• _Work to complete_: Pull out every line of the listing below where "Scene" appears.

:::::

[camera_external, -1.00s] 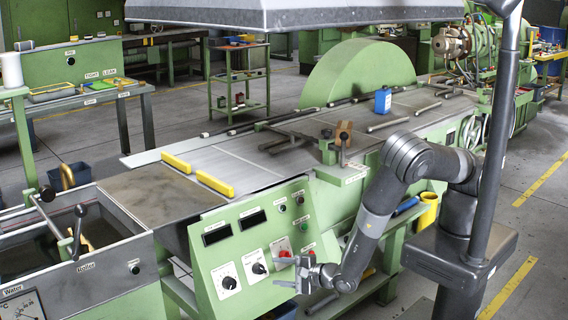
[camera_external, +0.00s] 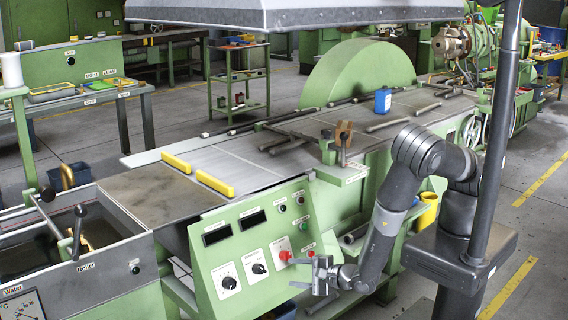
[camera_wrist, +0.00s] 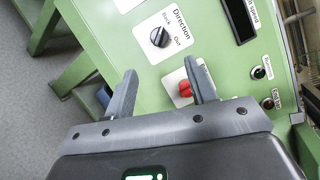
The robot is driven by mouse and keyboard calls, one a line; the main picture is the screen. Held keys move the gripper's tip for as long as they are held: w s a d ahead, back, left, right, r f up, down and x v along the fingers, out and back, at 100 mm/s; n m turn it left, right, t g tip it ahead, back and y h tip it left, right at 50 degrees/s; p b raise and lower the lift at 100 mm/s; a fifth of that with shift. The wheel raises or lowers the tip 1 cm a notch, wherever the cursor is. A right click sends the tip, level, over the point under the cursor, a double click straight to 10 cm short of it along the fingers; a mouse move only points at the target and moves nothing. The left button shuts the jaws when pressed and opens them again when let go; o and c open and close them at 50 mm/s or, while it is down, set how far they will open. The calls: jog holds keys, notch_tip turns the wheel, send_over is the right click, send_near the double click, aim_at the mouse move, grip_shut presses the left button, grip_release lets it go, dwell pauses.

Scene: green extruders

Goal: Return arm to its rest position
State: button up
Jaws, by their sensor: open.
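My gripper (camera_external: 305,273) is open and empty in the external view, in front of the lower right part of the green control panel (camera_external: 240,285). Its two fingers point left toward the panel. In the wrist view my gripper (camera_wrist: 160,68) has its fingers spread apart with nothing between them. The red knob (camera_wrist: 185,88) shows just beside the right finger in the wrist view, and the red knob (camera_external: 285,254) is above and left of the gripper in the external view. My arm is bent, with the forearm hanging down to the gripper.
A black direction knob (camera_wrist: 159,37) is on the panel. The machine bed carries two yellow bars (camera_external: 214,184), a blue container (camera_external: 382,100) and a brown clamp (camera_external: 343,134). A yellow bucket (camera_external: 427,211) stands behind my arm. Open floor (camera_external: 535,235) lies at right.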

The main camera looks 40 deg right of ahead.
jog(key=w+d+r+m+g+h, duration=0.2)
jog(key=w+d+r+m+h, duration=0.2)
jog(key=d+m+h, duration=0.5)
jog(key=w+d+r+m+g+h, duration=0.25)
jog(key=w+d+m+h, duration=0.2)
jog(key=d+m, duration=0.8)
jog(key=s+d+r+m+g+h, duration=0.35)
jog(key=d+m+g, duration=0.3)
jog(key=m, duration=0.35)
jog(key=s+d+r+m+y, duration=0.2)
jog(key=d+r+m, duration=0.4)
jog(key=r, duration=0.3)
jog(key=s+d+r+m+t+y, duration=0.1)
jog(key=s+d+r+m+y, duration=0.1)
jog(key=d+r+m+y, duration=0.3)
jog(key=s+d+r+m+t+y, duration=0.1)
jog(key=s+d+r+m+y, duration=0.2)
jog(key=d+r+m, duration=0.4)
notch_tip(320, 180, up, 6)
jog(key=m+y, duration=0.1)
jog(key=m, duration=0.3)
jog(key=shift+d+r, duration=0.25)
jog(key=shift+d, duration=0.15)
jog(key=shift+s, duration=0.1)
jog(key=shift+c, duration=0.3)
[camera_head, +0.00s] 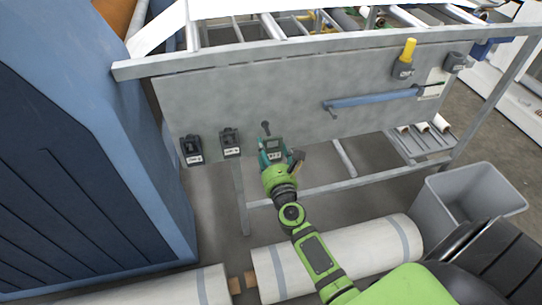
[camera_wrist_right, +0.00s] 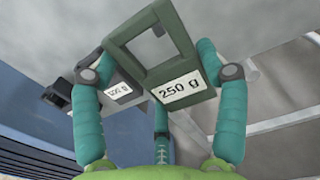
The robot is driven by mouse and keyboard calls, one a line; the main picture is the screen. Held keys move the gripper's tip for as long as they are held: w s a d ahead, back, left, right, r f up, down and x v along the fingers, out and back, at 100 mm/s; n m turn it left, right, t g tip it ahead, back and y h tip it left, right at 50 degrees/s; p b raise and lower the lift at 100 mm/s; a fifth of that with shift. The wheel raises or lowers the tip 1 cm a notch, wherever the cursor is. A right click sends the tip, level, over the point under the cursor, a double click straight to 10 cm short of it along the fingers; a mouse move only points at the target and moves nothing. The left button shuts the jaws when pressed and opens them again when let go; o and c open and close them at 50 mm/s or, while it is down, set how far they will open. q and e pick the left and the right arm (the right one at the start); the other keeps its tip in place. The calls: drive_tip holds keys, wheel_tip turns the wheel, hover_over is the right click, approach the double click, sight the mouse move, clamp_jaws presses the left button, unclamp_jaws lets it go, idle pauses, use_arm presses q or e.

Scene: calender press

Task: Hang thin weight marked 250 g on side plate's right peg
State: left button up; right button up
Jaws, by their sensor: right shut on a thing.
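The thin weight marked 250 g (camera_wrist_right: 180,88) is a dark green plate with a square window and a white label. My right gripper (camera_head: 274,160) is shut on it, with teal fingers on both sides in the right wrist view (camera_wrist_right: 160,95). In the head view the weight (camera_head: 271,147) is just below the right peg (camera_head: 266,126), a dark bare stub on the grey side plate (camera_head: 300,90). I cannot tell its distance from the plate. Two dark weights hang on the plate to the left, a left one (camera_head: 192,149) and a middle one (camera_head: 231,142). My left gripper is out of view.
A grey weight with a blurred label (camera_wrist_right: 120,92) shows behind the left finger. A blue cabinet (camera_head: 80,150) stands close on the left. A white roll (camera_head: 340,260) lies on the floor under my right arm. A grey bin (camera_head: 466,200) stands at right.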

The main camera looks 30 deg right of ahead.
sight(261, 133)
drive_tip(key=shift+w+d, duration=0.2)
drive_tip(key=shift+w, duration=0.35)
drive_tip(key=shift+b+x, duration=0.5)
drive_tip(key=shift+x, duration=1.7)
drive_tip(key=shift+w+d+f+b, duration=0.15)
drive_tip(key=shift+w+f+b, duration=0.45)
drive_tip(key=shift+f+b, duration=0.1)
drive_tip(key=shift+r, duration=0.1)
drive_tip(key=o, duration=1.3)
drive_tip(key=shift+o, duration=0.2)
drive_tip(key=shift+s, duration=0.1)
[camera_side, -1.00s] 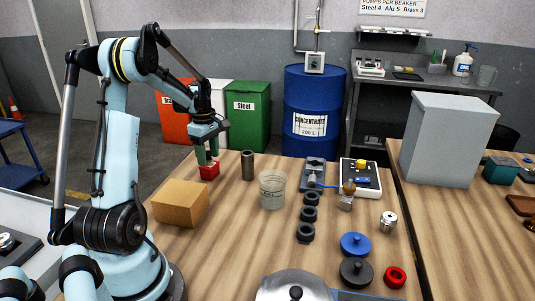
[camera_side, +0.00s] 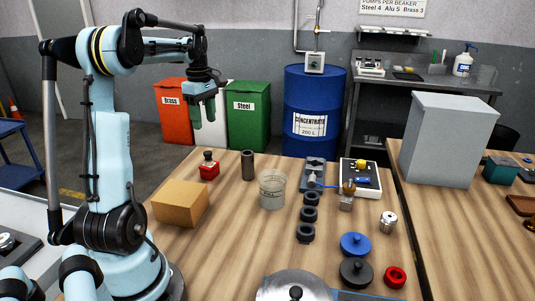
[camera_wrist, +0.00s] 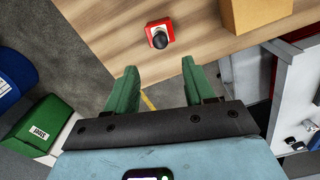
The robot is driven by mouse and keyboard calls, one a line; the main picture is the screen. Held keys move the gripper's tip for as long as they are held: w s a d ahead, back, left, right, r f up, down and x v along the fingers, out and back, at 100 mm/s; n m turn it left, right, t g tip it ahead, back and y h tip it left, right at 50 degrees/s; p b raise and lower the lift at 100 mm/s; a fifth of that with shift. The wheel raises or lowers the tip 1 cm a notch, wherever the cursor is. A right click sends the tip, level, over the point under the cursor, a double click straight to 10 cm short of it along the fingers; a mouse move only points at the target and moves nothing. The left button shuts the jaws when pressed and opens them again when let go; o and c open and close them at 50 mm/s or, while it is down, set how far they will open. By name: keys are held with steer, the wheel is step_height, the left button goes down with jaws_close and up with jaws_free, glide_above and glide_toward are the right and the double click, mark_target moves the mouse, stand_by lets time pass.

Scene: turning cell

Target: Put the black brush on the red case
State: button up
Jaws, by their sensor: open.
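The red case (camera_side: 209,172) sits near the far left edge of the wooden table, behind the cardboard box. A small black object with a rounded top, which looks like the black brush (camera_side: 208,156), stands on top of it. In the wrist view the brush (camera_wrist: 160,40) shows from above, within the outline of the red case (camera_wrist: 166,27). My gripper (camera_side: 204,115) is raised well above the case, apart from it. Its green fingers (camera_wrist: 158,82) are spread, with nothing between them.
A cardboard box (camera_side: 181,203) stands in front of the case. A dark cylinder (camera_side: 248,165) and a clear beaker (camera_side: 272,189) stand to its right. Black rings (camera_side: 309,214) line the middle of the table. Bins (camera_side: 247,115) and a blue drum (camera_side: 314,105) stand behind.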

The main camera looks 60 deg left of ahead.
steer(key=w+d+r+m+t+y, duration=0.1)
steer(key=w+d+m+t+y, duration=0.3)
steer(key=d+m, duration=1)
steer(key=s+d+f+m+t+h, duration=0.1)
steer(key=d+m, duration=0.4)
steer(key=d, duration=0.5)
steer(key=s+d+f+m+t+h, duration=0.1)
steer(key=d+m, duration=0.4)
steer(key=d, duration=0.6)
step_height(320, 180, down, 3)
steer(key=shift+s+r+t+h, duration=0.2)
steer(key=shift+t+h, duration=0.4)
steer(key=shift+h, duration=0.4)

:::::

• _Answer to this problem_:
Scene: green extruders
Scene: calender press
Scene: turning cell

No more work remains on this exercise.